(Goal)
Transcribe every entry below word for word, but skip the pictures.

***** Data for this task

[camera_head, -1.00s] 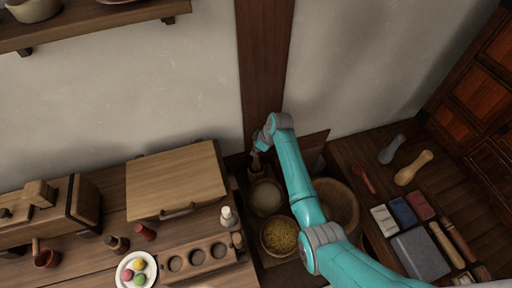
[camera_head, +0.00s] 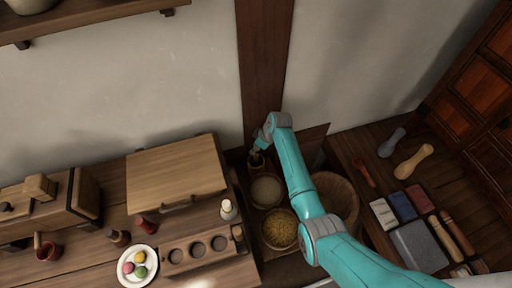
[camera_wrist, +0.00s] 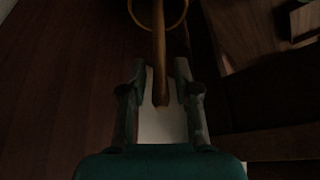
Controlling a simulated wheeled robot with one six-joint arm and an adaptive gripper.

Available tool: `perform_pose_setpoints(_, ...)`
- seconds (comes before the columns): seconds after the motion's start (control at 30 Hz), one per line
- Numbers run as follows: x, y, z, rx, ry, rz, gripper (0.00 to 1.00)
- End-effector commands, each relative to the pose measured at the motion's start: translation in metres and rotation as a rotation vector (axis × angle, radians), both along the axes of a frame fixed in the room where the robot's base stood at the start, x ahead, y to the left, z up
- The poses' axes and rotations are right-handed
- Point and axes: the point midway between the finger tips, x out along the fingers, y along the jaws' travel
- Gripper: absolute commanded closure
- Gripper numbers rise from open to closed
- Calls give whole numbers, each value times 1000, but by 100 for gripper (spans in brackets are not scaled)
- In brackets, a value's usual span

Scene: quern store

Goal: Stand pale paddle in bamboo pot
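The wrist view shows a slim brown-tan stick (camera_wrist: 159,55), seemingly the paddle's handle. It runs from between my fingers into a round tan rim (camera_wrist: 184,14), seemingly the bamboo pot's. My gripper (camera_wrist: 161,66) is open around the stick, with a gap on each side. The stick's lower part is outside the picture, so I cannot tell how deep it sits. In the head view my gripper (camera_head: 257,150) is at the wall post, above the small pot (camera_head: 257,165), largely hidden by my wrist.
A bowl of pale grain (camera_head: 267,191) and a bowl of yellow grain (camera_head: 280,232) stand close to the pot. A large round wooden tub (camera_head: 340,195) is right of my arm. A wooden box (camera_head: 176,174) is at left. The wall post (camera_head: 264,70) rises behind.

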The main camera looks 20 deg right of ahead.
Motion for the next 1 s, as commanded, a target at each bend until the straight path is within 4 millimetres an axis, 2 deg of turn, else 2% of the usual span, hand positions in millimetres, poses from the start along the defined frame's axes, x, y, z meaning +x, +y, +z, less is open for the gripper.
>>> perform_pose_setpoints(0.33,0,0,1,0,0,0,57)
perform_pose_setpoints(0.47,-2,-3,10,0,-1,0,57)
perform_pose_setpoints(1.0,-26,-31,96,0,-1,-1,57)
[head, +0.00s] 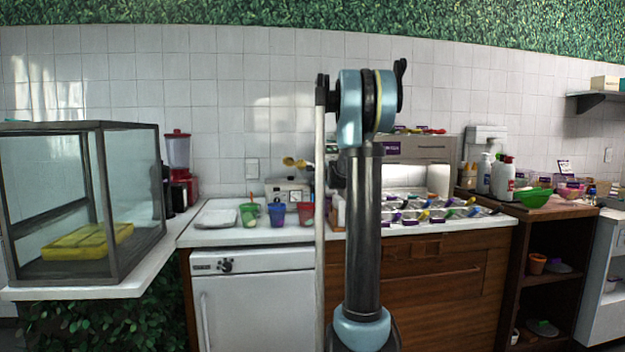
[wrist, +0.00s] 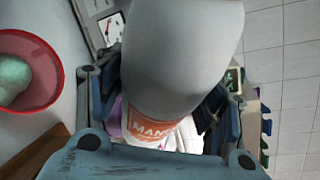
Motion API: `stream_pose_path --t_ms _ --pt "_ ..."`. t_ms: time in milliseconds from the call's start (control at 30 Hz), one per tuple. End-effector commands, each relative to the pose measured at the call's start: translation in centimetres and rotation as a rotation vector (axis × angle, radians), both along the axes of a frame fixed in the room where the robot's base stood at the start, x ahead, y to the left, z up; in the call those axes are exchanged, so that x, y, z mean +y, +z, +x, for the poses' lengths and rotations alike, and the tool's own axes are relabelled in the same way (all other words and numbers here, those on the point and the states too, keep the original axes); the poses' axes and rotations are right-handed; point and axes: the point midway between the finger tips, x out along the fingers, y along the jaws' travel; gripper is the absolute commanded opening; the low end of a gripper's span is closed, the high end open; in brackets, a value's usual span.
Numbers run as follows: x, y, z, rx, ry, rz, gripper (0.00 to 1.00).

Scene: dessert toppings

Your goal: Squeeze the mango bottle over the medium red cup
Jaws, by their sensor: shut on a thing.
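The mango bottle (wrist: 180,60) fills the middle of the wrist view, white-grey with an orange label that reads "MANG". My gripper (wrist: 160,105) is shut on it, with a finger on either side. The red cup (wrist: 58,78) is at the left edge of the wrist view, beside the bottle, with a pale green scoop inside. In the head view the red cup (head: 306,209) stands on the counter, right of the blue cup. My arm hides the gripper and bottle there. The bottle's nozzle is not visible, and I cannot tell whether it is over the cup.
A green cup (head: 249,216) and a blue cup (head: 277,217) stand left of the red one, near a white tray (head: 215,218). A scale (head: 288,190) is behind them. Topping bins (head: 425,215) fill the counter on the right. A glass case (head: 130,190) stands far left.

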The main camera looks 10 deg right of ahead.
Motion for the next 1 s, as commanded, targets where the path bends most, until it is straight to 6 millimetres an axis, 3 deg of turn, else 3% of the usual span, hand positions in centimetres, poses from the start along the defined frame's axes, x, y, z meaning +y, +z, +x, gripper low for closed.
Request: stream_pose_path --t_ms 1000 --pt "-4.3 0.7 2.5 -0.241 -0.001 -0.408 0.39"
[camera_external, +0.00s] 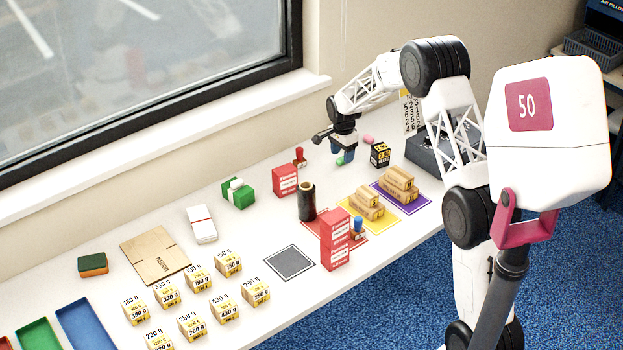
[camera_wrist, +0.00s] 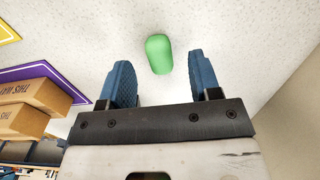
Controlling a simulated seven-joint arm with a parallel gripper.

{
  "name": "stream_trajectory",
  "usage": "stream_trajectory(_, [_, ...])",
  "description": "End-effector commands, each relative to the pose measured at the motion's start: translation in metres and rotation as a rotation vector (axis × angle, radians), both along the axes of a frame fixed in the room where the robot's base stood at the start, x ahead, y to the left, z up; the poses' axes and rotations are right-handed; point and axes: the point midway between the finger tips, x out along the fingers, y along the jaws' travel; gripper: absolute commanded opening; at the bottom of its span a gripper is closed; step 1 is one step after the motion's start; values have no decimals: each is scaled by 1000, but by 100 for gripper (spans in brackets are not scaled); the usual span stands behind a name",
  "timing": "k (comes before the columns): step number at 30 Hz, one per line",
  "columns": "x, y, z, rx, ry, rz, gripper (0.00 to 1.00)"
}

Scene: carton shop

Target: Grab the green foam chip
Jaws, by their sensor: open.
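The green foam chip (camera_wrist: 159,54) lies on the white table in the wrist view, a small rounded piece just beyond and between my fingertips. My gripper (camera_wrist: 160,80) is open, its two blue fingers apart on either side, with nothing between them. In the external view my gripper (camera_external: 345,157) is low over the back of the table. A small bit of green, the foam chip (camera_external: 340,161), shows beside the fingers and is mostly hidden by them.
A pink piece (camera_external: 369,139) lies behind my gripper. A black box (camera_external: 380,154) stands close to its right, and a red stamp (camera_external: 300,157) stands to its left. Cartons lie on a purple mat (camera_external: 419,202) nearer the front. The table left of the gripper has free room.

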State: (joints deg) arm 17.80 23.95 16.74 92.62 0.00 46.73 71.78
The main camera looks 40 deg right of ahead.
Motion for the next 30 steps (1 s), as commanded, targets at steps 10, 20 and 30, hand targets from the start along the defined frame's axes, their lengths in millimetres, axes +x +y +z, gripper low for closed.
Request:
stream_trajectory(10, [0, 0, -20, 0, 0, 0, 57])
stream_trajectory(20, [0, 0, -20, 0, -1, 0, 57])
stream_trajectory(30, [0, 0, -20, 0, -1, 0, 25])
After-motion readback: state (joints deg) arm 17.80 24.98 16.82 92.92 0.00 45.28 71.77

**********

(The output)
[camera_head, -1.00s] 
[camera_head, +0.00s] 
[camera_wrist, +0.00s] 
Controlling a simulated wheeled robot with one six-joint arm and an adaptive gripper.

Available tool: `perform_pose_setpoints(_, ...)`
- seconds (comes before the columns): seconds after the motion's start (control at 30 Hz), one per line
- Numbers run as follows: x, y, z, rx, ry, rz, gripper (0.00 to 1.00)
- End-effector commands, each relative to the pose measured at the motion's start: translation in metres and rotation as a rotation vector (axis × angle, radians), both along the axes of a frame fixed in the room where the robot's base stood at the start, x ahead, y to the left, z up
- The poses' axes and rotations are right-handed
- Point and axes: the point midway between the finger tips, x out along the fingers, y along the jaws' travel
- Gripper: absolute commanded closure
- Gripper numbers rise from open to closed
- Calls give whole numbers, each value times 1000, but by 100 for gripper (spans in brackets are not scaled)
- In brackets, a value's usual span

Scene: quern store

Goal: Stand pale paddle in bamboo pot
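The wrist view shows a slim brown-tan stick (camera_wrist: 159,55), seemingly the paddle's handle. It runs from between my fingers into a round tan rim (camera_wrist: 184,14), seemingly the bamboo pot's. My gripper (camera_wrist: 161,66) is open around the stick, with a gap on each side. The stick's lower part is outside the picture, so I cannot tell how deep it sits. In the head view my gripper (camera_head: 257,150) is at the wall post, above the small pot (camera_head: 257,165), largely hidden by my wrist.
A bowl of pale grain (camera_head: 267,191) and a bowl of yellow grain (camera_head: 280,232) stand close to the pot. A large round wooden tub (camera_head: 340,195) is right of my arm. A wooden box (camera_head: 176,174) is at left. The wall post (camera_head: 264,70) rises behind.

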The main camera looks 20 deg right of ahead.
Motion for the next 1 s, as commanded, a target at each bend until the straight path is within 4 millimetres an axis, 2 deg of turn, else 2% of the usual span, hand positions in millimetres, poses from the start along the defined frame's axes, x, y, z meaning +x, +y, +z, less is open for the gripper.
>>> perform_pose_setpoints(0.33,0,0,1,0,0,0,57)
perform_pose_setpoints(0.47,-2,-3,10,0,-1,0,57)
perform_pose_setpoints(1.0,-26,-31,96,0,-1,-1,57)
[head, +0.00s] 
[wrist, +0.00s] 
Motion API: `stream_pose_path --t_ms _ --pt "_ ..."`. t_ms: time in milliseconds from the call's start (control at 30 Hz), one per tuple. End-effector commands, each relative to the pose measured at the call's start: translation in centimetres and rotation as a rotation vector (axis × angle, radians), both along the axes of a frame fixed in the room where the robot's base stood at the start, x ahead, y to the left, z up; in the call those axes are exchanged, so that x, y, z mean +y, +z, +x, for the poses' lengths and rotations alike, and the tool's own axes are relabelled in the same way (all other words and numbers here, those on the point and the states too, keep the original axes); the poses' axes and rotations are right-handed; point and axes: the point midway between the finger tips, x out along the fingers, y along the jaws' travel; gripper is the absolute commanded opening; the low end of a gripper's span is closed, the high end open; in brackets, a value's usual span.
Numbers run as follows: x, y, z, rx, ry, rz, gripper (0.00 to 1.00).

Scene: dessert toppings

Your goal: Squeeze the mango bottle over the medium red cup
Jaws, by their sensor: shut on a thing.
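The mango bottle (wrist: 180,60) fills the middle of the wrist view, white-grey with an orange label that reads "MANG". My gripper (wrist: 160,105) is shut on it, with a finger on either side. The red cup (wrist: 58,78) is at the left edge of the wrist view, beside the bottle, with a pale green scoop inside. In the head view the red cup (head: 306,209) stands on the counter, right of the blue cup. My arm hides the gripper and bottle there. The bottle's nozzle is not visible, and I cannot tell whether it is over the cup.
A green cup (head: 249,216) and a blue cup (head: 277,217) stand left of the red one, near a white tray (head: 215,218). A scale (head: 288,190) is behind them. Topping bins (head: 425,215) fill the counter on the right. A glass case (head: 130,190) stands far left.

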The main camera looks 10 deg right of ahead.
Motion for the next 1 s, as commanded, targets where the path bends most, until it is straight to 6 millimetres an axis, 3 deg of turn, else 3% of the usual span, hand positions in centimetres, poses from the start along the defined frame's axes, x, y, z meaning +y, +z, +x, gripper low for closed.
Request: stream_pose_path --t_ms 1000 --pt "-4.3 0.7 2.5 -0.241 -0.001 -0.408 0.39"
[camera_external, +0.00s] 
[camera_wrist, +0.00s] 
Controlling a simulated seven-joint arm with a parallel gripper.

{
  "name": "stream_trajectory",
  "usage": "stream_trajectory(_, [_, ...])",
  "description": "End-effector commands, each relative to the pose measured at the motion's start: translation in metres and rotation as a rotation vector (axis × angle, radians), both along the axes of a frame fixed in the room where the robot's base stood at the start, x ahead, y to the left, z up; the poses' axes and rotations are right-handed; point and axes: the point midway between the finger tips, x out along the fingers, y along the jaws' travel; gripper: absolute commanded opening; at the bottom of its span a gripper is closed; step 1 is one step after the motion's start; values have no decimals: each is scaled by 1000, but by 100 for gripper (spans in brackets are not scaled); the usual span stands behind a name",
  "timing": "k (comes before the columns): step number at 30 Hz, one per line",
  "columns": "x, y, z, rx, ry, rz, gripper (0.00 to 1.00)"
}

Scene: carton shop

Target: Grab the green foam chip
Jaws, by their sensor: open.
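The green foam chip (camera_wrist: 159,54) lies on the white table in the wrist view, a small rounded piece just beyond and between my fingertips. My gripper (camera_wrist: 160,80) is open, its two blue fingers apart on either side, with nothing between them. In the external view my gripper (camera_external: 345,157) is low over the back of the table. A small bit of green, the foam chip (camera_external: 340,161), shows beside the fingers and is mostly hidden by them.
A pink piece (camera_external: 369,139) lies behind my gripper. A black box (camera_external: 380,154) stands close to its right, and a red stamp (camera_external: 300,157) stands to its left. Cartons lie on a purple mat (camera_external: 419,202) nearer the front. The table left of the gripper has free room.

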State: (joints deg) arm 17.80 23.95 16.74 92.62 0.00 46.73 71.78
The main camera looks 40 deg right of ahead.
Motion for the next 30 steps (1 s), as commanded, targets at steps 10, 20 and 30, hand targets from the start along the defined frame's axes, their lengths in millimetres, axes +x +y +z, gripper low for closed.
Request:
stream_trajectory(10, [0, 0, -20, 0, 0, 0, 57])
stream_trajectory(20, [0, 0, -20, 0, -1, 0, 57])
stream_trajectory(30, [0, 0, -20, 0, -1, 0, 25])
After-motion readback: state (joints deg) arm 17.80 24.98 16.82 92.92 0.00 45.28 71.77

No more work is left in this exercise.